‘Aha!’ she said.

Anyone who really knows my husband knows that he has a thing for Mickey Mouse. His obsession stemmed from an outburst nearly 50 years ago when he was a young engineer from England—the great European “brain drain” he said—hired to work for then almighty General Electric. He’d established his quirky personality early on, so he thought nothing of going to his first management meeting wearing an open shirt, no jacket, no tie. He was told in no uncertain terms that he would, hence forth, dress appropriately—necktie, jacket.

The legend is, he returned to his cubicle, slammed down his GE-issue leatherette binder and bellowed, “This is a bloody ‘Mickey Mouse’ outfit.” His colleagues, many of them young hires from Europe too, ran with that. Someone left a Mickey Mouse card on his desk the next morning before he arrived. Just. The. Beginning.

His collection grew to hoarder proportions, especially after we moved to this house which has a tiny room he claimed. At least I could shut the door to keep the big-eared rodents contained.

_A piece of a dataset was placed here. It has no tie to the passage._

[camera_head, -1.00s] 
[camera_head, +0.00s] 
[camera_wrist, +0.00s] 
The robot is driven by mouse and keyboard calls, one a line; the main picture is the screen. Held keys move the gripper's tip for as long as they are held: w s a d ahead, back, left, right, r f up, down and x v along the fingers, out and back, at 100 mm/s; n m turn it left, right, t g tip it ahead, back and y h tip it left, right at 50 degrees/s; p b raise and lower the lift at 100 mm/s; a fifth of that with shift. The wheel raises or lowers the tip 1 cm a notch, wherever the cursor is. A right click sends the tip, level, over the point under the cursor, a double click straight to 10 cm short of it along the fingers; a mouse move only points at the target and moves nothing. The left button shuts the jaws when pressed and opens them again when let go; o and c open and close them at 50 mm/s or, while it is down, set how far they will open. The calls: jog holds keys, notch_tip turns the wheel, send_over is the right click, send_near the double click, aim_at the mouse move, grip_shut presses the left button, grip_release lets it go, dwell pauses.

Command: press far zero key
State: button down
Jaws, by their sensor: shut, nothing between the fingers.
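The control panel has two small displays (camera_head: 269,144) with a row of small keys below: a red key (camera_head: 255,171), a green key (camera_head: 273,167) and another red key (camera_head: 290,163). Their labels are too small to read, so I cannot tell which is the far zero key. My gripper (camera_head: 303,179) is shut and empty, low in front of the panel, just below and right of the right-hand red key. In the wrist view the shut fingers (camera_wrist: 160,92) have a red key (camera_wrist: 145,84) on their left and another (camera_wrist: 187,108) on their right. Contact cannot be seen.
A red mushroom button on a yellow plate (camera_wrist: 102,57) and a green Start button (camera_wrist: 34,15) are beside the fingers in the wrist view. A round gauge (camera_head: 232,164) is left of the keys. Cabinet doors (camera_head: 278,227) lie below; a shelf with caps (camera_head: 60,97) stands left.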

Last April, in order to make his new new residence more homey — “homelier” his English friends would say — I put  family photos and  English memorabilia around. Wrong. He hid most of the photos, tore some to bits and generally stripped his room of anything personal.

Lately he’s had a lot of way-down days. But during one visit two weeks ago I noticed several female residents had baby dolls to cuddle. Aha! Mickey Mouse could help. Yes!

A plush Mickey Mouse, about the size of a six-month-old infant, was in Peter’s collection. I snuck the little guy into his room when he wasn’t looking and tucked baby M under the bed covers. The following day I asked about the suspicious lump. Without a word, Peter adjusted the covers so I could see.

Every day since I’ve taken some small thing from the Mickey archives—a simple puzzle, a magnet, the new Life magazine’s celebration of Mr. M’s 90th birthday—and left them for Peter to find later.

During my Sunday visit I snuggled Mickey on my lap as if he were a “real” baby. Peter’s eyes twinkled. “He’ll be all grown up soon,” he said. shaking his head.

I played along. “Yes-s, he’ll go away to college, he’ll meet a girl….” What could we do but laugh at our own silliness?

Header: Mickey snug in Peter’s bed.

2016 National Society of Newspaper Columnists’ contest finalist. 

8 thoughts on “‘Aha!’ she said.

  1. Oh my gosh!!! That’s the Mickey Bill won and we put in his car!!! What better place then in Poppy’s room w him❣️❣️

    • Not sure this is that one…but I think Bill did get this little one for Peter. I’ll send a photo of the one I think used to ride around in the car, seat belted in, of course. Doesn’t matter which is which, they’re all winners.